La concurrence entre les ports s’est accrue ces dernières années en Ukraine, justifiant le repli du coût d’élévation. On décompte ceux d’Ilyichevsk (cf. graphique 2), capable d’exporter 8 Mt/an de grains environ, d’Odessa (9 Mt/an), de Mykolaïv (12-13 Mt/an) et de Yuzhny (9,6 Mt/an). Nombreux sont les opérateurs nationaux et étrangers dans ces sites : Cargill, Louis Dreyfus Company, Glencore, Soufflet, Nibulon, Noble… « Il y a un surplus de capacité des silos portuaires en Ukraine », signale Swithun Still, qui n’existait pas avant.


L’ERBD en soutien de la logistique ukrainienne

Des investissements étrangers et nationaux massifs sont survenus ces dix dernières années dans les ports ukrainiens, avec l’aide notamment de l’ERBD (Banque européenne pour la reconstruction et le développement), dont l’Union européenne et la France sont actionnaires. À titre d’exemple, on citera l’annonce d’un prêt de 50 M$ en février 2018 au groupe Nibulon, pour moderniser les infrastructures portuaires de Mykolaïv.

MV Cargo et Cargill travaillent sur la construction d’un nouveau terminal portuaire dans le site de Yuzhny, d’une capacité de 5 Mt/an, pour un montant de 150 M$, qui devrait être opérationnel durant le printemps 2018, incluant là aussi une participation de l’ERBD.


L’ogre Novorossiisk

En Russie, si la réduction des coûts de fobbing sur les ports de la mer Noire est palpable, ils restent supérieurs à ceux observés en Ukraine (cf. graphique 1). « Il y a moins de ports et d’opérateurs en Russie, donc moins de concurrence, alors que la demande est importante », commente Swithun Still. Le site portuaire de Novorossiisk (14 Mt de grains exportés par an) aspire l’essentiel des marchandises partant à l’export, ne laissant que des miettes aux autres basés aux alentours, tels que ceux de Taman (4,5 Mt/an) et de Tuapsé (2 Mt/an). Deux opérateurs, Summa et Transneft, se partagent deux des trois terminaux portuaires du site de Novorossiisk : les terminaux NKHP (le plus ancien), et NGT. Le plus récent, KSK, appartient au groupe russe Delo (à hauteur de 75%) et au groupe Cargill (25%).
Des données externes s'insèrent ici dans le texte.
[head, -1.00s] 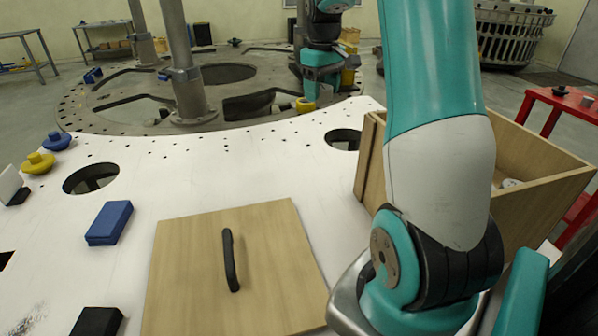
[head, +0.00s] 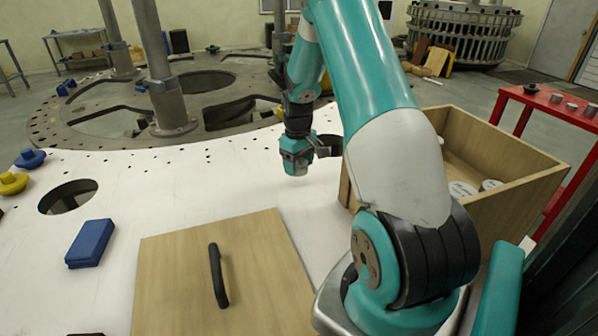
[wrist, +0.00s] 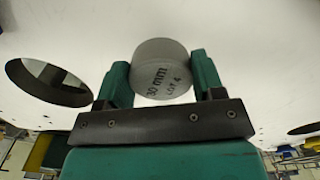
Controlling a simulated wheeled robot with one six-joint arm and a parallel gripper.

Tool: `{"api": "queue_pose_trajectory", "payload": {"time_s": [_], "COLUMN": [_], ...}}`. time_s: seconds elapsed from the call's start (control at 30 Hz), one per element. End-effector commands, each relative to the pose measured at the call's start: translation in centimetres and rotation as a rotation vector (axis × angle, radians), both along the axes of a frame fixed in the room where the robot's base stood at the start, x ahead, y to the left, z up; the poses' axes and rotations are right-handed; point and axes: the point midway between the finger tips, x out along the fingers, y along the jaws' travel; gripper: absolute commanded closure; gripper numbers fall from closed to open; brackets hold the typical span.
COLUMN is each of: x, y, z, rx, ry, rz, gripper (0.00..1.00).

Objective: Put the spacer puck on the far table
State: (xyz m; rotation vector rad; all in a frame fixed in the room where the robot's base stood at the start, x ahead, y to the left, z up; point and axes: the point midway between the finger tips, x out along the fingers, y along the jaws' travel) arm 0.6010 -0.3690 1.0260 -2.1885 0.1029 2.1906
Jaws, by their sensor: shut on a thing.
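The spacer puck (wrist: 158,72) is a pale grey cylinder marked "30 mm LOT 4", seen in the wrist view. My gripper (wrist: 163,80) is shut on it, with one teal finger on each side. In the head view my gripper (head: 296,165) hangs over the white plate, left of the wooden box; the puck is hard to make out there. A grey metal table (head: 80,62) stands at the back left by the wall. A red table (head: 548,97) stands at the right. I cannot tell which is the far table.
An open wooden box (head: 510,192) with white discs inside stands at the right. A wooden lid with a black handle (head: 217,275) lies in front. A blue block (head: 90,243), a round hole (head: 67,197) and yellow and blue knobs are at the left. Metal columns stand behind.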

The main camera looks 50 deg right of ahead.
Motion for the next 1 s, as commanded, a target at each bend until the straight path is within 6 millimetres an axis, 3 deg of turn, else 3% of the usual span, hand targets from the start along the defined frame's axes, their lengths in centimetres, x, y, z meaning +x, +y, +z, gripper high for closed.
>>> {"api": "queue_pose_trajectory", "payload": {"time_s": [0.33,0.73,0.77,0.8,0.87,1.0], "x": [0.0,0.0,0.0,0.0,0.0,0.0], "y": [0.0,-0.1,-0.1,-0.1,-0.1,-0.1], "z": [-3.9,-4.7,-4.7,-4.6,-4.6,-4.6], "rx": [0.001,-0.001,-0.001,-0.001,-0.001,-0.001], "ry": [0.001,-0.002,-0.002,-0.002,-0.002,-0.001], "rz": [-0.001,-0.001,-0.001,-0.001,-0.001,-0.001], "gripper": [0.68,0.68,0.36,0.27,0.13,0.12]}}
Modernisation et construction de terminaux portuaires en Russie

Mais les Russes font des progrès notables (cf. graphique 3), et la tendance actuelle est plutôt à la hausse des capacités d’exportation de grains et à la baisse des coûts du fobbing. « En 2008, la Russie pouvait potentiellement exporter 45 Mt de grains au maximum. En 2018, on aurait pu atteindre les 60 Mt, sans les soucis de logistique intérieurs », explique Swithun Still. « De nombreux projets de modernisation sur les ports russes ont émergé ces trois dernières années. Les investissements sont faits presque intégralement par le secteur privé, et 70 % environ de compagnies russes », ajoute Dmitry Rylko, dirigeant du cabinet Ikar. Citons la construction en cours d’un deuxième silo à Taman, à côté de celui de Glencore, qui devrait entrer en service dans les trois à cinq ans, d’après Swithun Still. « Louis Dreyfus Company a une participation dans ce projet », précise Maria Mozgovaya.

Le terminal NKHP devrait encore prendre de l’importance. L’objectif du gouvernement russe est de pouvoir exporter 10 Mt depuis ce site en 2018, contre 6 Mt actuellement. « Mi-2018 est une date optimiste, le projet se terminerait plutôt mi-2019 », tempère la trader de Louis Dreyfus Company, pour qui, « lorsque tous ces projets seront terminés, la concurrence entre les ports progressera encore, tout comme leurs capacités d’exportation, et les coûts de fobbing pourraient encore baisser ». Cette dernière projette les exportations russes de blé tendre et de maïs à respectivement 47 Mt et 7,4 Mt en 2026, contre 37 Mt et 5,8 Mt en 2018.